Tampoco me había terminado de zambullir en la obra de Viva Belgrado, he de reconocer. Menos aún con un nombre de resonancias a filo indie cansino —ellos no tienen la culpa, que se formaron a finales de 2011— que podría llamar a engaño al neófito. Sus herramientas están en las antípodas de las que emplea cualquier puntal del hyperpop (o quizá no tanto, porque utilizan procesadores de voz y cuentan con Erik Urano entre sus aliados, alguien para quien no son ajenos ni el hip hop —con el que ellos también han flirteado en anteriores discos— ni el grime), pero también son válidas para reflejar los claroscuros de un tiempo tan sobresaturado de estímulos, en el que quizá solo desde cierto maximalismo sonoro se logre llamar la atención. Se alimentan de la ira del post hardcore y de la agridulce melancolía del emocore, derivaciones genéricas que nacieron en los noventa. Pero también de la ensoñación del shoegaze y de una actitud punk que ni se crea ni se destruye, tan solo se transforma. Y la imaginería lírica de trasfondo religioso que es propia a su ciudad, conocida (sobre todo) por su mezquita.

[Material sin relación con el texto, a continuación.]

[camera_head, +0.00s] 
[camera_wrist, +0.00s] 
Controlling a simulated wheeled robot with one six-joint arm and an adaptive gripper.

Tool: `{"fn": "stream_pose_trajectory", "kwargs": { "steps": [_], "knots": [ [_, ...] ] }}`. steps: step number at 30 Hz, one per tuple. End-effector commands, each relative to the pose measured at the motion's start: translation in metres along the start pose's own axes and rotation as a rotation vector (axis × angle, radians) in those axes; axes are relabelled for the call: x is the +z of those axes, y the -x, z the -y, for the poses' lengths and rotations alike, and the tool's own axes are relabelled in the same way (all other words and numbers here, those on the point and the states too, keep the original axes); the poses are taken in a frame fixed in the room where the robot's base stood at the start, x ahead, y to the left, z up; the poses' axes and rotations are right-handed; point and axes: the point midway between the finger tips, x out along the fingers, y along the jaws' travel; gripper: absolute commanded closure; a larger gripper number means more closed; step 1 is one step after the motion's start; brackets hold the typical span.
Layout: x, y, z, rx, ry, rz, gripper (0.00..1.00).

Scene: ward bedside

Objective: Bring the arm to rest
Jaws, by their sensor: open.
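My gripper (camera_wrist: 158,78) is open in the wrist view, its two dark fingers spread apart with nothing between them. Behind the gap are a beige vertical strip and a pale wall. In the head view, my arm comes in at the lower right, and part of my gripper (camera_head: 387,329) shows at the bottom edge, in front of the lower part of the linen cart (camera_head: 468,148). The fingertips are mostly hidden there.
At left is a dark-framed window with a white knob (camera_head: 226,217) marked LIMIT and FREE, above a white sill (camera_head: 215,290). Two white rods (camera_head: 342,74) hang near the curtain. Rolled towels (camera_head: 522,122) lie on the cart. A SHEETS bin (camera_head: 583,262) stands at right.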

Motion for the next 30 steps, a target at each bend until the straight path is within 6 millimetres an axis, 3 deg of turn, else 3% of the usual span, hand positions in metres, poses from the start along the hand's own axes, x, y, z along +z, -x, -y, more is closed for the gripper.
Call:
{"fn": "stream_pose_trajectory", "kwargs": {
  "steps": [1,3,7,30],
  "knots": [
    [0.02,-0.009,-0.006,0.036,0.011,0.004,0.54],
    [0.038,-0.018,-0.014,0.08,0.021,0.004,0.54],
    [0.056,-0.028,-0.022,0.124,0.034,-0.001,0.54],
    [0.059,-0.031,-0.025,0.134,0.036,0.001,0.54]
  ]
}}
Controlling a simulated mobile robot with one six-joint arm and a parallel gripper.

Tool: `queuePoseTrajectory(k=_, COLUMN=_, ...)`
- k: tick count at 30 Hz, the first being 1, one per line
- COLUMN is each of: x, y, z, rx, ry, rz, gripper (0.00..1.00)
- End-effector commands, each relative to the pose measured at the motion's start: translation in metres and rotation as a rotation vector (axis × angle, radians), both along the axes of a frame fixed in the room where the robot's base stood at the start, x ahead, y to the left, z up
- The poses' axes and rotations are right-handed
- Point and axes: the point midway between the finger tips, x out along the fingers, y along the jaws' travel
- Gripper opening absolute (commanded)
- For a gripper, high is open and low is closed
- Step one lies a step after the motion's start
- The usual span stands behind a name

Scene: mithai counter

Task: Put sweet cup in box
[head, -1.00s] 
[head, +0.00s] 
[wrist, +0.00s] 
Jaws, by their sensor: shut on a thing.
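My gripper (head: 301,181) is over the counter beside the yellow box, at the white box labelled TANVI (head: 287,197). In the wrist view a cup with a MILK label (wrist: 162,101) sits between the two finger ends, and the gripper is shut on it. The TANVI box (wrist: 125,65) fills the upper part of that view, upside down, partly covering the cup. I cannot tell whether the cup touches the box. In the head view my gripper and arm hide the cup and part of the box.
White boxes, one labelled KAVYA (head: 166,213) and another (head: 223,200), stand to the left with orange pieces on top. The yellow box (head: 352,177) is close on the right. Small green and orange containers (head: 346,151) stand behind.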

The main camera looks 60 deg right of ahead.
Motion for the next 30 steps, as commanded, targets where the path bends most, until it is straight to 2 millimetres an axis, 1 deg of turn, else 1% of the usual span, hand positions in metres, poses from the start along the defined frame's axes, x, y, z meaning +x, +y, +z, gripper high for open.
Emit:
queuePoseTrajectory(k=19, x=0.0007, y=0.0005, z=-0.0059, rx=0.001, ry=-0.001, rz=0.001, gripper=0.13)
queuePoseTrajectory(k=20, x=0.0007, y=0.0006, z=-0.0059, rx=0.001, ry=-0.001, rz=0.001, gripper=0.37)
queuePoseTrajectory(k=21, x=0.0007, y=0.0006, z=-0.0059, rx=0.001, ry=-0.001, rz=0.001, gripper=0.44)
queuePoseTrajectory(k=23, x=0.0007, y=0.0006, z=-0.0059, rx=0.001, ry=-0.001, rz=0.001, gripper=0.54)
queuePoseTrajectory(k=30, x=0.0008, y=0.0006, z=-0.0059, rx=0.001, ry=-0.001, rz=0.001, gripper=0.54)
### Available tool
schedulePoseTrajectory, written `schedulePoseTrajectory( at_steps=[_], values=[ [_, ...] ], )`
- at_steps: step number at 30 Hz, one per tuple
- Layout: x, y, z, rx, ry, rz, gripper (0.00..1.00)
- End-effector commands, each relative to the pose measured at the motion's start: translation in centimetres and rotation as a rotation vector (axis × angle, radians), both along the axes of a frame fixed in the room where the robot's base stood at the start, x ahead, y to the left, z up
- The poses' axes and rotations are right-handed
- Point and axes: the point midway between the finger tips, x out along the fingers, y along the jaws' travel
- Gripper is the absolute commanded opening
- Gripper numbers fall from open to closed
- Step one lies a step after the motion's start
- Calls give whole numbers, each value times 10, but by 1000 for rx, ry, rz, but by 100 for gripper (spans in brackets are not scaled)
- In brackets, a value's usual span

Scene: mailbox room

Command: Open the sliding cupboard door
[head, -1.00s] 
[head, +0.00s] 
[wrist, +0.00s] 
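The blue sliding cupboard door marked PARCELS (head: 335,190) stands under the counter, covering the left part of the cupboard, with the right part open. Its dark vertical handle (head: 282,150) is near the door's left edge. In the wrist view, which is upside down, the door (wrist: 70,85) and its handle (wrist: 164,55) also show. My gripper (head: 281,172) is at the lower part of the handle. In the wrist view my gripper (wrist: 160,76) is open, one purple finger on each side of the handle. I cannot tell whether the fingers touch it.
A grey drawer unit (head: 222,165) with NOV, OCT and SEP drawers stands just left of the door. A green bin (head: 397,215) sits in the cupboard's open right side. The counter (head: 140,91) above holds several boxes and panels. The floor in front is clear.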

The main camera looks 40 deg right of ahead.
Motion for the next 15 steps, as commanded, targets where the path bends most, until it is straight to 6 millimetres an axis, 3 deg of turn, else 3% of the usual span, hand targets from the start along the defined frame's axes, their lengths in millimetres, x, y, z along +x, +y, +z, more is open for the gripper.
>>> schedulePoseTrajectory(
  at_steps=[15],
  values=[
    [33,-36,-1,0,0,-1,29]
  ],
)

Cancionero de los cielos (2024) es un trabajo ardiente, incandescente, valiente y adictivo, que enardece el ánimo. Brat (2024) también es descarado, desafiante, audaz, igual de honesto (esas letras que se leen como espontáneos mensajes de whatsapp, propios de una estrella sin filtros) y magnético. Ambos se interrogan sobre el sentido de la creación, sobre el fin último de lo que hacen y por qué o para qué lo hacen. A mí me han tenido embelesado durante unas cuantas semanas, algo que cada vez me ocurre con menos frecuencia. Y me han recordado, quizá porque cuando uno rebasa los cincuenta las cosas ya se ven distintas (posiblemente con una serenidad un poco engañosa), lo mucho que tenemos que aprender de esa generación que se ha topado con un porvenir aún más complejo y embarrancado que el que nos aguardaba a nosotros hace veinte o veinticinco años (que tampoco era un chollo), y que solo queda afrontar a tumba abierta. Con la certeza de que es el momento de intentarlo absolutamente todo.